Of algorithms and elephants: 2015

Thursday, June 18, 2015

Gotcha: CDH manager killed, but no error log, on VM

I recently experienced a problem where the Cloudera Manager silently died during startup or a few seconds after. No useful entries in the error log, nothing. If this had been a problem with Heap space, I would have seen an OutOfMemoryError. Some other problem, I would probably have seen some kind of log entry. But the OS just killed the service for some reason.

I was using a VM managed by vagrant, and it turns out the base box I was using had the memory configured by default to be around 512MB, while the Cloudera Manager was configured to have a max heap space of 2 GB. Ouch. What happened was that the service would at some point exhaust the available memory, and the OS killed it.

I finally found the important information hidden on the requirements page: http://www.cloudera.com/content/cloudera/en/documentation/core/v5-3-x/topics/cm_ig_cm_requirements.html

There it says (highlighting added):

RAM - 4 GB is recommended for most cases and is required when using Oracle databases. 2 GB may be sufficient for non-Oracle deployments with fewer than 100 hosts. However, to run the Cloudera Manager Server on a machine with 2 GB of RAM, you must tune down its maximum heap size (by modifying -Xmx in /etc/default/cloudera-scm-server).
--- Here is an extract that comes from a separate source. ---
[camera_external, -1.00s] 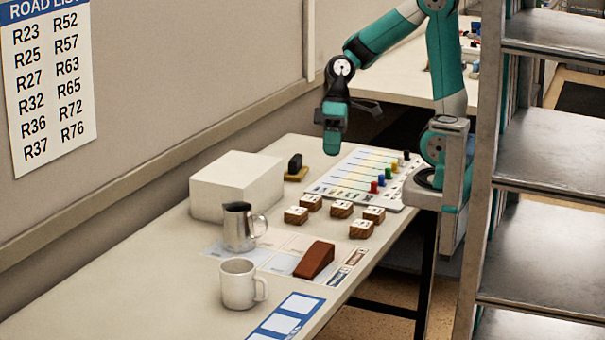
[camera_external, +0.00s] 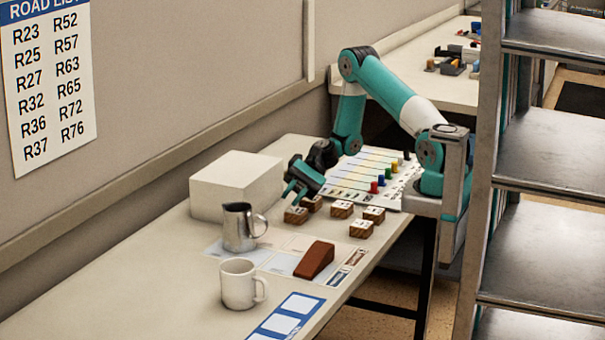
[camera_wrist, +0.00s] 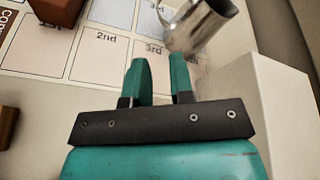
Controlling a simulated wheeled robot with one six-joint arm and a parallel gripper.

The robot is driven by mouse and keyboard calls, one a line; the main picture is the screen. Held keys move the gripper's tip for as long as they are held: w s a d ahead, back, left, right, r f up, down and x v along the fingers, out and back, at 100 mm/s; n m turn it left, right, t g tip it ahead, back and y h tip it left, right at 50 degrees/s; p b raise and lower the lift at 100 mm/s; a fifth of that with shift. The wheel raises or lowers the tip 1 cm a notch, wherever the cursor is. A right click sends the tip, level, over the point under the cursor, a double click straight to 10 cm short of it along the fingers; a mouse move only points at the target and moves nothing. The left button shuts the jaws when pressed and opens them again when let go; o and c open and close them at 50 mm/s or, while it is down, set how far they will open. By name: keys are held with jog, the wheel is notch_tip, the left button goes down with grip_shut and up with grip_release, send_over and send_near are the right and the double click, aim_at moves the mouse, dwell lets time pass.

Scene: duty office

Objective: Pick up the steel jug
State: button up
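The steel jug (camera_external: 238,230) stands upright on the desk in front of the white box, its handle toward the right. In the wrist view the jug (camera_wrist: 204,28) shows at the top, right of centre, partly cut off by the frame edge, with its handle to the left. My gripper (camera_external: 291,188) is low over the desk, behind and to the right of the jug, apart from it. In the wrist view my gripper (camera_wrist: 160,68) has its two green fingers apart with nothing between them, pointing toward the jug.
A white box (camera_external: 236,184) stands close to my gripper, on its left. Several wooden blocks (camera_external: 342,209) lie below and right of it. A white mug (camera_external: 238,285) and a brown wedge (camera_external: 315,260) stand nearer the front. A metal shelf (camera_external: 545,140) is at right.

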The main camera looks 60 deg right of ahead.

Otherwise the kernel may kill the Server for consuming too much RAM.

Well thank you, may I suggest you put something like that on the Troubleshooting page as well?

After seeing this, it didn't take long to figure out what was going on (that was after, roughly, 2 or 3 days of debugging...)

Wednesday, June 3, 2015

Connecting to Hadoop CDH with a windows client

Random notes and links on getting Windows clients to work with CDH-5.3.1:

Use the CDH-releases of your hadoop libraries, see http://blog.cloudera.com/blog/2012/08/developing-cdh-applications-with-maven-and-eclipse/ (for other hadoop distributions, this just means: use the same versions on the client as in the cluster)
Set the necessary properties for cross-os functioning (why, oh why is such a thing necessary?), and get winutils.exe, see https://github.com/spring-projects/spring-hadoop/wiki/Using-a-Windows-client-together-with-a-Linux-cluster
set the environment variable HADOOP_USERNAME to an appropriate value, see http://stackoverflow.com/a/11062529/1319284
if you are using HDFS (which you probably are), you need to add hadoop-hdfs to your classpath if it is not already, see http://stackoverflow.com/a/24492225/1319284
check the firewall rules of the nodes, on centOS you can do this with system-config-firewall. See https://www.centos.org/docs/5/html/Deployment_Guide-en-US/ch-fw.html, see here for a list of the ports used by the various CDH components http://www.cloudera.com/content/cloudera/en/documentation/core/latest/topics/cdh_ig_ports_cdh5.html
make sure all configured host names can be resolved, and edit the Hosts file if necessary. (It is located under C:\Windows\System32\drivers\etc\Hosts)
Make sure your compiler compliance level is set to target the right Java version. Right now this is 1.7. Failing to do so generates errors like Unsupported major.minor version 52.0. See here for example http://stackoverflow.com/questions/22489398/unsupported-major-minor-version-52-0
When using eclipse, make sure to export a jar (or build with maven), and then add it to the classpath of the Launch command. That way, Job.setJarByClass will find the jar which can then be uploaded to the cluster. Granted, this is a little hacky, but works.

After doing all this, I successfully ran my MapReduce job from Eclipse.

[Update]
For CDH 5.5.0 (Hadoop 2.6.0), a binary build with winutils.exe can be downloaded from http://www.barik.net/archive/2015/01/19/172716/
In addition to setting hadoop.home.dir, java.library.path must be set to the bin directory.